#### REQUIREMENTS:
What follows is a listing; restate every line of it word for word.

#### SOURCE EXCERPT:

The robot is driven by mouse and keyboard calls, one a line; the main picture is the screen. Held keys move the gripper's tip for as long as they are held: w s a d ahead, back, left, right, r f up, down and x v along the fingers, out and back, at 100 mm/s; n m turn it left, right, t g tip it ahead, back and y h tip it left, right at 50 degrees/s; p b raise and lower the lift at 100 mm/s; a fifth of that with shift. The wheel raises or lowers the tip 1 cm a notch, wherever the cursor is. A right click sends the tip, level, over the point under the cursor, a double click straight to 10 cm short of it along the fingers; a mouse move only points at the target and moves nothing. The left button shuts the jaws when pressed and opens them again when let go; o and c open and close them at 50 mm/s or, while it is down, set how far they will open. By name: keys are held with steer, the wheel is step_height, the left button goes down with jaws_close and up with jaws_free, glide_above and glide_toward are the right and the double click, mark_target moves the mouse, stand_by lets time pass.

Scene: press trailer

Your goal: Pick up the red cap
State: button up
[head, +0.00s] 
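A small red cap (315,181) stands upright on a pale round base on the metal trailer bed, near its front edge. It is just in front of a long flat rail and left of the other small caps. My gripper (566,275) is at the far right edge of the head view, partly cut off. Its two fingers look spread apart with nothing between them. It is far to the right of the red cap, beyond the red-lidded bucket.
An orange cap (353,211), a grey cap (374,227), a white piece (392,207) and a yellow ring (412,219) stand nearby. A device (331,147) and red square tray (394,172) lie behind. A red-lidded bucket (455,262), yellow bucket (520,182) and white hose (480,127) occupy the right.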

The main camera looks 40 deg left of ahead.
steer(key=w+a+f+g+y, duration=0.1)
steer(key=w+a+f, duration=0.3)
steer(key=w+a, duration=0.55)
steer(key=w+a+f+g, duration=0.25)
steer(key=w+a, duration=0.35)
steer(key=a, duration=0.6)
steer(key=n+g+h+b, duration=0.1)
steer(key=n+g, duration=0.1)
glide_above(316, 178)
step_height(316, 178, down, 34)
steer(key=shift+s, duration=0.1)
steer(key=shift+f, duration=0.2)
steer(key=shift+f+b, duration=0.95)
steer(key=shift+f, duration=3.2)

#### FULL SOLUTION:
The robot is driven by mouse and keyboard calls, one a line; the main picture is the screen. Held keys move the gripper's tip for as long as they are held: w s a d ahead, back, left, right, r f up, down and x v along the fingers, out and back, at 100 mm/s; n m turn it left, right, t g tip it ahead, back and y h tip it left, right at 50 degrees/s; p b raise and lower the lift at 100 mm/s; a fifth of that with shift. The wheel raises or lowers the tip 1 cm a notch, wherever the cursor is. A right click sends the tip, level, over the point under the cursor, a double click straight to 10 cm short of it along the fingers; a mouse move only points at the target and moves nothing. The left button shuts the jaws when pressed and opens them again when let go; o and c open and close them at 50 mm/s or, while it is down, set how far they will open. By name: keys are held with steer, the wheel is step_height, the left button goes down with jaws_close and up with jaws_free, glide_above and glide_toward are the right and the double click, mark_target moves the mouse, stand_by lets time pass.

Scene: press trailer

Your goal: Pick up the red cap
State: button up
[head, +0.00s] 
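A small red cap (315,181) stands upright on a pale round base on the metal trailer bed, near its front edge. It is just in front of a long flat rail and left of the other small caps. My gripper (566,275) is at the far right edge of the head view, partly cut off. Its two fingers look spread apart with nothing between them. It is far to the right of the red cap, beyond the red-lidded bucket.
An orange cap (353,211), a grey cap (374,227), a white piece (392,207) and a yellow ring (412,219) stand nearby. A device (331,147) and red square tray (394,172) lie behind. A red-lidded bucket (455,262), yellow bucket (520,182) and white hose (480,127) occupy the right.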

The main camera looks 40 deg left of ahead.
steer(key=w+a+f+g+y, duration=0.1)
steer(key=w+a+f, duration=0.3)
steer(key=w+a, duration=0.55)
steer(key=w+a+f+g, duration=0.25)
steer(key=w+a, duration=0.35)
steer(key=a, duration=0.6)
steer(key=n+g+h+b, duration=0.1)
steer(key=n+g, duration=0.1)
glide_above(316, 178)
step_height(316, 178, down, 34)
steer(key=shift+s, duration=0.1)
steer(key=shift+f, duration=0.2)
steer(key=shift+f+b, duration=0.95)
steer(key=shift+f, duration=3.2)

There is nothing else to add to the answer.